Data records
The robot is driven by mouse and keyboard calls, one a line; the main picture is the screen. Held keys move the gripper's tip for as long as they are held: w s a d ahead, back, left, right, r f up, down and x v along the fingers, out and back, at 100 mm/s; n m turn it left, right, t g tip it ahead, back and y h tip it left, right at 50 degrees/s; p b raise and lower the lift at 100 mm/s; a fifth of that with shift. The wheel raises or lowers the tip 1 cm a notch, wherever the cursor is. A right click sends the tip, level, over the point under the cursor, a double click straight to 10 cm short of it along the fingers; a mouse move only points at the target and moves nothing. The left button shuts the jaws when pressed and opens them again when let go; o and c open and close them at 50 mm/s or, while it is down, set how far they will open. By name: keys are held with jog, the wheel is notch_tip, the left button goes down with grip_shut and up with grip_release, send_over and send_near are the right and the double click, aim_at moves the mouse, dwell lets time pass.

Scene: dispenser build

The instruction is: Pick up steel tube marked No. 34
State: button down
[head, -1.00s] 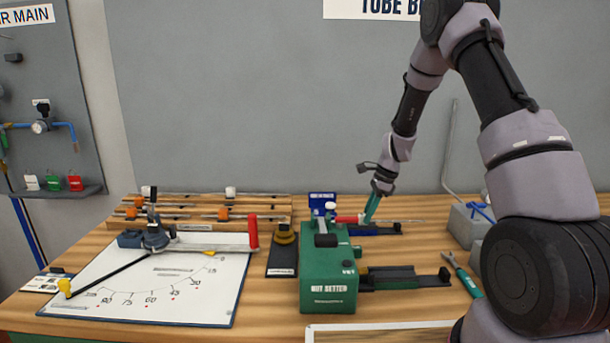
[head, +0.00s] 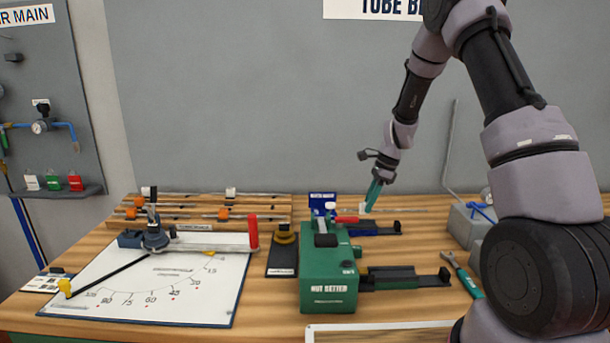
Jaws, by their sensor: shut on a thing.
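The tube's left part is hard to make out near the fingers. No number can be read on the tube, so I cannot tell whether it is No. 34.
The green nut setter (head: 328,280) stands close in front, with a red handle (head: 347,220) near the tube. A wooden rack (head: 185,208) holds several tubes at the left. A bender (head: 155,238) stands on the white board (head: 200,307). A wrench (head: 463,274) lies right.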

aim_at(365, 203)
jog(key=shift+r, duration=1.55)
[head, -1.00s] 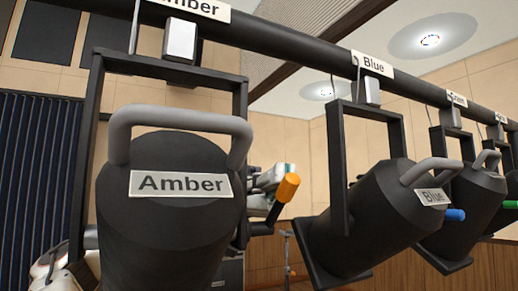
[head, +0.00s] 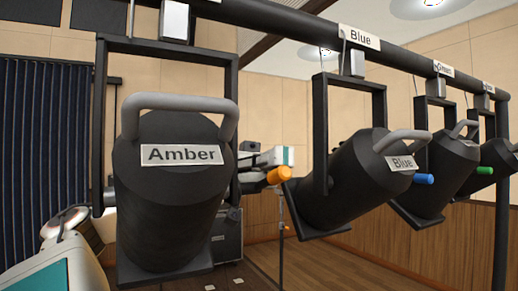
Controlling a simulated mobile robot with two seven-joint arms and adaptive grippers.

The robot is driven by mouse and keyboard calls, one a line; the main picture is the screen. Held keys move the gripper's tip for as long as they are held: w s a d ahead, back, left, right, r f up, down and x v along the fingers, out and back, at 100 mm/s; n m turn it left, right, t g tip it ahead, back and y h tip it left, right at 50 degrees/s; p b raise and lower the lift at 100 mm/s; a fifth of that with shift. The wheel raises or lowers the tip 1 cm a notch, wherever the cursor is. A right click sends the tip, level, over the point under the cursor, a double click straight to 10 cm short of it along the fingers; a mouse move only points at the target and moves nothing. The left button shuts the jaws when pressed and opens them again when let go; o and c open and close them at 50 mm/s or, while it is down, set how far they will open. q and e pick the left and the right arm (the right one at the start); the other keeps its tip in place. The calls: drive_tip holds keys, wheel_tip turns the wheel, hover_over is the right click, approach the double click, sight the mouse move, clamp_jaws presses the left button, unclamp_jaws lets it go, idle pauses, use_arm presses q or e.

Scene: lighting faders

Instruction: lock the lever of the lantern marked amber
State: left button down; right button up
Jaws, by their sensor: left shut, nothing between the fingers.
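The lantern marked Amber (head: 168,205) hangs nearest, a black can with a grey top handle and a white label. Its lever (head: 278,174) has an orange grip that sticks out level at the lantern's right side. My left gripper (head: 250,163) is shut and empty behind the lantern's right edge, close to the lever. Whether it touches the lever cannot be told; the lantern hides part of it and of my left arm. My right gripper is not in view.
The lantern marked Blue (head: 345,190) hangs to the right with a blue lever grip (head: 423,178). A lantern with a green lever grip (head: 484,170) hangs farther along. All hang from a black overhead pipe (head: 290,35). A dark pleated curtain (head: 45,150) is at the left.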

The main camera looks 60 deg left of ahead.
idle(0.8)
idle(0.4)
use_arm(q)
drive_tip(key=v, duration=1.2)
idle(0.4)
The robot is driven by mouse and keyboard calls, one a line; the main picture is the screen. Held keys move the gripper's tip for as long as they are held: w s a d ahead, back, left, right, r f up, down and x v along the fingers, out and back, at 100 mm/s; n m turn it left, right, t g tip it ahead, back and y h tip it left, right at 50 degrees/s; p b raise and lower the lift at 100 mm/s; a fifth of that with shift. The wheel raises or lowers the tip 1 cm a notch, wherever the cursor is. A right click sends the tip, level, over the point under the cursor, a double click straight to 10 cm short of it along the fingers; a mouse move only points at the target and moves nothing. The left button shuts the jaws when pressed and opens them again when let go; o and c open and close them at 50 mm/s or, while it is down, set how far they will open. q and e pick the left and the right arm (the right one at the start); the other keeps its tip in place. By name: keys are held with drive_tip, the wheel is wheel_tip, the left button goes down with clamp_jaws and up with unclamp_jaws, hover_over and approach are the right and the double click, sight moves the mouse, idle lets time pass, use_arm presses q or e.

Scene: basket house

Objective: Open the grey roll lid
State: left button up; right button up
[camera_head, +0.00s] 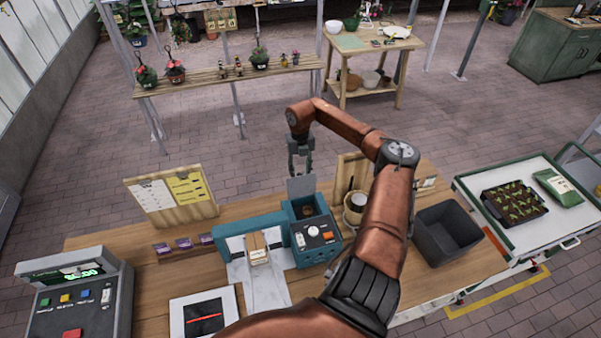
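The grey roll lid (301,187) is a flat grey panel standing up at the back of the teal machine (316,256) on the wooden counter. In front of it the machine's top compartment (307,210) shows open, with something brown inside. My right gripper (300,172) points down just above and behind the lid's upper edge. Its two fingers look apart, with nothing seen between them. I cannot tell whether a finger touches the lid. My left gripper is not in view.
A wrapped pack (257,249) sits under the teal arch to the left. A wooden holder with a pot (356,205) stands close on the right, partly behind my right arm. A dark grey bin (447,233) is farther right. A register (75,300) stands front left.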

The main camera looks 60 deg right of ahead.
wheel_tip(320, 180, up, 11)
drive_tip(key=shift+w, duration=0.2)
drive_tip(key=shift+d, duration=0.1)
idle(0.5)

EXERCISE REQUIREMENTS
In the copy, include all records verbatim but no images.

WRITTEN SOLUTION
The robot is driven by mouse and keyboard calls, one a line; the main picture is the screen. Held keys move the gripper's tip for as long as they are held: w s a d ahead, back, left, right, r f up, down and x v along the fingers, out and back, at 100 mm/s; n m turn it left, right, t g tip it ahead, back and y h tip it left, right at 50 degrees/s; p b raise and lower the lift at 100 mm/s; a fifth of that with shift. The wheel raises or lowers the tip 1 cm a notch, wherever the cursor is. A right click sends the tip, level, over the point under the cursor, a double click straight to 10 cm short of it along the fingers; a mouse move only points at the target and moves nothing. The left button shuts the jaws when pressed and opens them again when let go; o and c open and close them at 50 mm/s or, while it is down, set how far they will open. By name: keys are held with jog, the wheel is notch_tip, the left button goes down with grip_shut and up with grip_release, send_over and send_near are the right and the double click, aim_at moves the mouse, dwell lets time pass.

Scene: dispenser build

The instruction is: Pick up steel tube marked No. 34
State: button down
[head, -1.00s] 
[head, +0.00s] 
Jaws, by their sensor: shut on a thing.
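The tube's left part is hard to make out near the fingers. No number can be read on the tube, so I cannot tell whether it is No. 34.
The green nut setter (head: 328,280) stands close in front, with a red handle (head: 347,220) near the tube. A wooden rack (head: 185,208) holds several tubes at the left. A bender (head: 155,238) stands on the white board (head: 200,307). A wrench (head: 463,274) lies right.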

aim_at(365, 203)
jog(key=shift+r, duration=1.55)
[head, -1.00s] 
[head, +0.00s] 
Controlling a simulated mobile robot with two seven-joint arms and adaptive grippers.

The robot is driven by mouse and keyboard calls, one a line; the main picture is the screen. Held keys move the gripper's tip for as long as they are held: w s a d ahead, back, left, right, r f up, down and x v along the fingers, out and back, at 100 mm/s; n m turn it left, right, t g tip it ahead, back and y h tip it left, right at 50 degrees/s; p b raise and lower the lift at 100 mm/s; a fifth of that with shift. The wheel raises or lowers the tip 1 cm a notch, wherever the cursor is. A right click sends the tip, level, over the point under the cursor, a double click straight to 10 cm short of it along the fingers; a mouse move only points at the target and moves nothing. The left button shuts the jaws when pressed and opens them again when let go; o and c open and close them at 50 mm/s or, while it is down, set how far they will open. q and e pick the left and the right arm (the right one at the start); the other keeps its tip in place. The calls: drive_tip holds keys, wheel_tip turns the wheel, hover_over is the right click, approach the double click, sight the mouse move, clamp_jaws presses the left button, unclamp_jaws lets it go, idle pauses, use_arm presses q or e.

Scene: lighting faders

Instruction: lock the lever of the lantern marked amber
State: left button down; right button up
Jaws, by their sensor: left shut, nothing between the fingers.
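The lantern marked Amber (head: 168,205) hangs nearest, a black can with a grey top handle and a white label. Its lever (head: 278,174) has an orange grip that sticks out level at the lantern's right side. My left gripper (head: 250,163) is shut and empty behind the lantern's right edge, close to the lever. Whether it touches the lever cannot be told; the lantern hides part of it and of my left arm. My right gripper is not in view.
The lantern marked Blue (head: 345,190) hangs to the right with a blue lever grip (head: 423,178). A lantern with a green lever grip (head: 484,170) hangs farther along. All hang from a black overhead pipe (head: 290,35). A dark pleated curtain (head: 45,150) is at the left.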

The main camera looks 60 deg left of ahead.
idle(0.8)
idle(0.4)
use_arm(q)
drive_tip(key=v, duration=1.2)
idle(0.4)
The robot is driven by mouse and keyboard calls, one a line; the main picture is the screen. Held keys move the gripper's tip for as long as they are held: w s a d ahead, back, left, right, r f up, down and x v along the fingers, out and back, at 100 mm/s; n m turn it left, right, t g tip it ahead, back and y h tip it left, right at 50 degrees/s; p b raise and lower the lift at 100 mm/s; a fifth of that with shift. The wheel raises or lowers the tip 1 cm a notch, wherever the cursor is. A right click sends the tip, level, over the point under the cursor, a double click straight to 10 cm short of it along the fingers; a mouse move only points at the target and moves nothing. The left button shuts the jaws when pressed and opens them again when let go; o and c open and close them at 50 mm/s or, while it is down, set how far they will open. q and e pick the left and the right arm (the right one at the start); the other keeps its tip in place. By name: keys are held with drive_tip, the wheel is wheel_tip, the left button goes down with clamp_jaws and up with unclamp_jaws, hover_over and approach are the right and the double click, sight moves the mouse, idle lets time pass, use_arm presses q or e.

Scene: basket house

Objective: Open the grey roll lid
State: left button up; right button up
[camera_head, +0.00s] 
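The grey roll lid (301,187) is a flat grey panel standing up at the back of the teal machine (316,256) on the wooden counter. In front of it the machine's top compartment (307,210) shows open, with something brown inside. My right gripper (300,172) points down just above and behind the lid's upper edge. Its two fingers look apart, with nothing seen between them. I cannot tell whether a finger touches the lid. My left gripper is not in view.
A wrapped pack (257,249) sits under the teal arch to the left. A wooden holder with a pot (356,205) stands close on the right, partly behind my right arm. A dark grey bin (447,233) is farther right. A register (75,300) stands front left.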

The main camera looks 60 deg right of ahead.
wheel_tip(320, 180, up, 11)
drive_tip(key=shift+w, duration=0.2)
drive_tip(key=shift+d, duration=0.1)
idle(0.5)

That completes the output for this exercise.